Mais je me refuse de quitter cette position que m’a prêtée Prince Arnie Matoko sans m’acquitter d’un devoir. Je me pose la question à votre place, et je réponds à votre place, avec ou sans votre permission.
«Je suis un poète», selon le poète
La quatrième de couverture nous renseigne que Prince Arnie Matoko est né le 5 juin mai 1982 à Pointe-Noire dans la région du Kouilou, aujourd’hui, département de Pointe-Noire, d’un père congolais et d’une mère angolaise. Orphelin très tôt de père, il obtient son baccalauréat A4 dans cette ville qui l’a vu naître et dans laquelle il a fait ses études primaires et secondaires.

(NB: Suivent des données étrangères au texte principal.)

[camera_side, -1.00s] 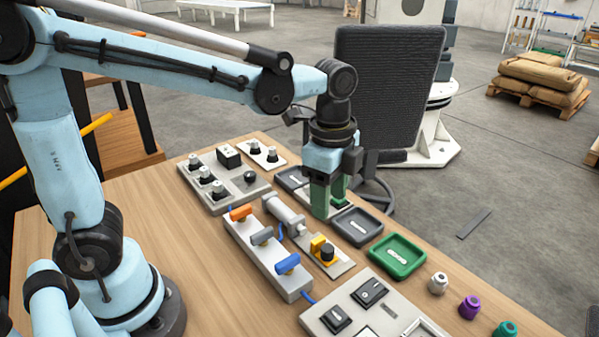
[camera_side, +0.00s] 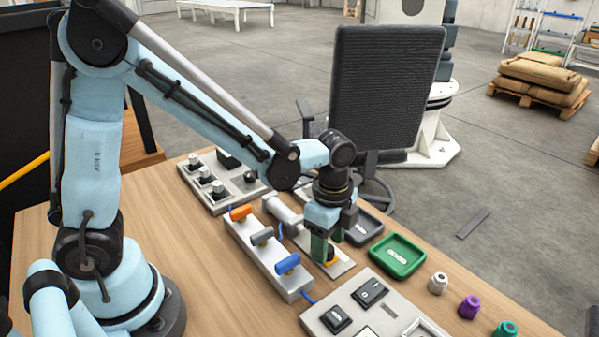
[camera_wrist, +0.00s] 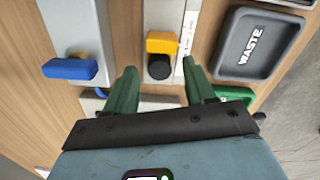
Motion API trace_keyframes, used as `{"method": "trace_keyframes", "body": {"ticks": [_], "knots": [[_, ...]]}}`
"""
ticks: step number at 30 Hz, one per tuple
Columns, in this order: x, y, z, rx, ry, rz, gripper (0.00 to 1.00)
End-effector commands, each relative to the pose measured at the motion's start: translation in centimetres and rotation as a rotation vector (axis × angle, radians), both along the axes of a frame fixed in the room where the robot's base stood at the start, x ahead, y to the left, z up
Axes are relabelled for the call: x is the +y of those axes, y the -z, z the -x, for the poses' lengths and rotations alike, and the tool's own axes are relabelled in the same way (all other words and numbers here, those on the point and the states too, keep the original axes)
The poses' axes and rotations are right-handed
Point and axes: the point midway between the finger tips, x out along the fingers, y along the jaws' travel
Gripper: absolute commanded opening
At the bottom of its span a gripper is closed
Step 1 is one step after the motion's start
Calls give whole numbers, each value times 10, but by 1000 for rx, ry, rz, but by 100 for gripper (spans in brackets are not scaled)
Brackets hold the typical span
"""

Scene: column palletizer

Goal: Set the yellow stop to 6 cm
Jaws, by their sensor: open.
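The yellow stop (camera_wrist: 161,43) shows in the wrist view with a black knob (camera_wrist: 159,67) on its near side. It sits on a pale rail plate (camera_wrist: 187,40) with a scale strip along one side, whose marks are too small to read. In the side view the plate (camera_side: 342,268) shows, and my gripper mostly hides the stop. My gripper (camera_wrist: 157,82) is open and empty in the wrist view, its green fingers apart on either side of the knob's line. In the side view my gripper (camera_side: 328,257) is pointing down over the plate; I cannot tell whether it touches the knob.
A lever box with a blue handle (camera_side: 288,263) stands close on the left. A grey tray marked WASTE (camera_wrist: 257,42) and a green tray (camera_side: 398,256) lie to the right. A switch panel (camera_side: 352,306) is in front. Small coloured knobs (camera_side: 469,307) stand at the right edge.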

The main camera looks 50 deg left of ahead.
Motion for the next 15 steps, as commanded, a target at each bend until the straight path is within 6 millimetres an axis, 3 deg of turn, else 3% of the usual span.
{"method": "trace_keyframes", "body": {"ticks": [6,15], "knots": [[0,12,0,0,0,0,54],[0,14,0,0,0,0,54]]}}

En 2009, il est titulaire d’un Master en droit public en études internationales et communautaires de l’Université Marien Ngouabi. Il est ensuite sélectionné par le Comité International de la Croix Rouge ‘CICR’ Congo parmi les quatre lauréats pour représenter le Congo à Niamey au Niger à la troisième édition du Concours régional francophone de plaidoirie sur le Droit International Humanitaire.
En 2011, il est major de la promotion et s’admet au concours d’entrée à l’Ecole Nationale d’Administration et de Magistrature (ENAM), filière Magistrature. Diplômé de cette institution depuis 2013, il exerce actuellement les fonctions de magistrat. Passionné de littérature, il écrit depuis le collège.

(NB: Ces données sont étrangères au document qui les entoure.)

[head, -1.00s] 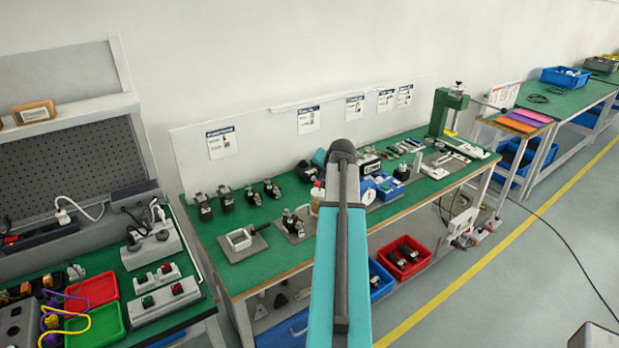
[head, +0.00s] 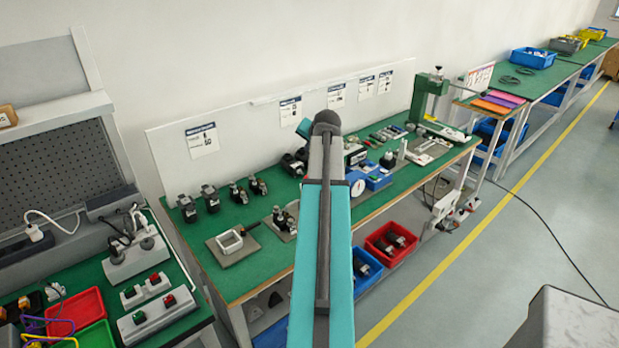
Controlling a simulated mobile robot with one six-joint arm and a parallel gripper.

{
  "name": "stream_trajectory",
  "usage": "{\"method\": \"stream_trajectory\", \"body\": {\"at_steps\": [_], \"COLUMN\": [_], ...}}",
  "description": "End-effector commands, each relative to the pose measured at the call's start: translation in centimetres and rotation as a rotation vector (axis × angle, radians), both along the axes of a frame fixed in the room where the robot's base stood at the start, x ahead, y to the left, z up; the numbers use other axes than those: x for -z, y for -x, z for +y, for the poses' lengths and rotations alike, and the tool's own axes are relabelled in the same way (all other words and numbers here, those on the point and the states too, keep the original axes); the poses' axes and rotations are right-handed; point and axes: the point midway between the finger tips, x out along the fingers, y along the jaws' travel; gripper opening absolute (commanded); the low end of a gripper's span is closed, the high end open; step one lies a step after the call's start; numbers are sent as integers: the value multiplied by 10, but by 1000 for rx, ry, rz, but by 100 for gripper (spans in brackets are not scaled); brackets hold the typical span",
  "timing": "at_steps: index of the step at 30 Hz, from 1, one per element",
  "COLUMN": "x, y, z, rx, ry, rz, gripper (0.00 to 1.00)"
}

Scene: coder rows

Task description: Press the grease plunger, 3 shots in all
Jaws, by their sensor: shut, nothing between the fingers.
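I cannot pick out the grease plunger with certainty. My teal arm (head: 322,235) reaches over the long green workbench (head: 262,272) and hides a strip of its middle. My gripper does not show; the arm's dark end joint (head: 326,122) covers that area. A small teal part (head: 303,129) shows just left of this joint. A small upright pale cylinder (head: 402,149) stands on the bench right of the arm, beside a blue unit with a round dial (head: 358,187).
Dark clamp-like parts (head: 210,199) and a pale square frame on a plate (head: 230,242) stand left of the arm. A green press (head: 430,95) stands at the bench's far end. Red (head: 390,243) and blue bins sit below.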

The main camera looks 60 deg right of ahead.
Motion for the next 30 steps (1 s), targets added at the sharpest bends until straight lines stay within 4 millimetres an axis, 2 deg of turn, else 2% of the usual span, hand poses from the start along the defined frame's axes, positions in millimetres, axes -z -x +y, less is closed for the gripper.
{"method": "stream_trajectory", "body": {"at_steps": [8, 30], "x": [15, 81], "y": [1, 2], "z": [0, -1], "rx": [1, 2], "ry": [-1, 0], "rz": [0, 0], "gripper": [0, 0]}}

Alors, Prince Arnie Matoko, il faut trouver une voix autorisée pour souhaiter au nouveau poète la bienvenue dans la phratrie.

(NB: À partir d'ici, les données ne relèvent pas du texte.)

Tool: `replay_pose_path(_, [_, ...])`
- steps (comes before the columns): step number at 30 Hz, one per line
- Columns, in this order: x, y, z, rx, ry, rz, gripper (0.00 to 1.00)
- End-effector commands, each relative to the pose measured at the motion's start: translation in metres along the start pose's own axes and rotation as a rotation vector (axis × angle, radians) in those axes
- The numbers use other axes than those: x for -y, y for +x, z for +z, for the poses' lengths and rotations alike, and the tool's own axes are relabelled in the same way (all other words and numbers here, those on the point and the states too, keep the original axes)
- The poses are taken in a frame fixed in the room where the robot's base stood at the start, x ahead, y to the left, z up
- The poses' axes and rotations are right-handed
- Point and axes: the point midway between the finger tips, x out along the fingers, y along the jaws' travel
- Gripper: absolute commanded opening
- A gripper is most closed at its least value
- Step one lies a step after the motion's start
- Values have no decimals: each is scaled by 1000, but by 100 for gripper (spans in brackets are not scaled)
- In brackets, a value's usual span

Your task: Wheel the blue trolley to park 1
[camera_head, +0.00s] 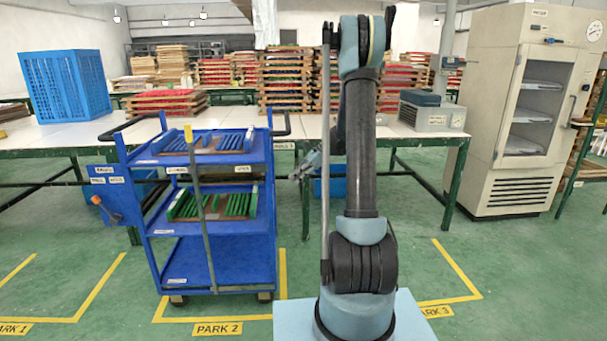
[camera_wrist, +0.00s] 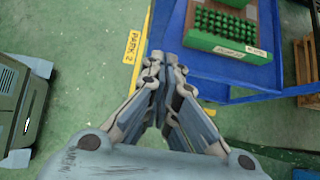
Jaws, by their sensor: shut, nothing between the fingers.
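The blue trolley (camera_head: 221,265) has three shelves and black handles at its upper corners. It stands upright inside the yellow-lined bay labelled PARK 2 (camera_head: 218,328), left of my arm. The PARK 1 label (camera_head: 15,328) lies on the floor at the far left, its bay cut off by the picture edge. My gripper (camera_head: 308,165) is beyond the right side of the trolley and partly hidden by my arm. In the wrist view my gripper (camera_wrist: 167,62) is shut and empty, with the blue trolley (camera_wrist: 217,82) just beyond it and to the right.
Trays of blue and green pieces (camera_head: 228,204) lie on the upper shelves. A beige cabinet (camera_head: 480,110) stands right. Park 1's visible floor is clear.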

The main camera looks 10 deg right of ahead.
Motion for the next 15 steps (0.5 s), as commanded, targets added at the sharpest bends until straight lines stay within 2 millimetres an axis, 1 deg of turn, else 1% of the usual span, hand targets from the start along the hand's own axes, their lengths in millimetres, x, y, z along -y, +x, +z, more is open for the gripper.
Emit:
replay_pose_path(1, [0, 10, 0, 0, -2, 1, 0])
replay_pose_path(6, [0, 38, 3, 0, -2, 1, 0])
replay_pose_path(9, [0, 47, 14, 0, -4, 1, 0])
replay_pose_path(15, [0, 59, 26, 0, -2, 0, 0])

Un titre, ce n’est pas suffisant
Il manque au minimum deux titres pour se permettre de se faire appeler ECRIVAIN. Un titre, ce n’est que la présence devant la porte. C’est cela la condition à remplir pour entrer de plein pieds dans le cercle très étroit de Tchicaya U’Tamsi, Soni Labou Tansi, Philippe Mackita, Jean Blaise Bilombo-Samba, Aimé Césaire, Maxime Ndébéka, Dominique Ngoï Ngalla, Eugène Ngoma, Amélia Néné Tati Loutard, Marie Léontine Tsibinda, Omer Massem, Mwéné Okoundji, Alima Madina, Théophile Obenga, Sauve Gérard Ngoma Malanda, Pierre Ntsémou et on en oublie. Les battants des portes poétiques pourront s’ouvrir pour te souhaiter enfin, Bienvenue au poète dans la phratrie.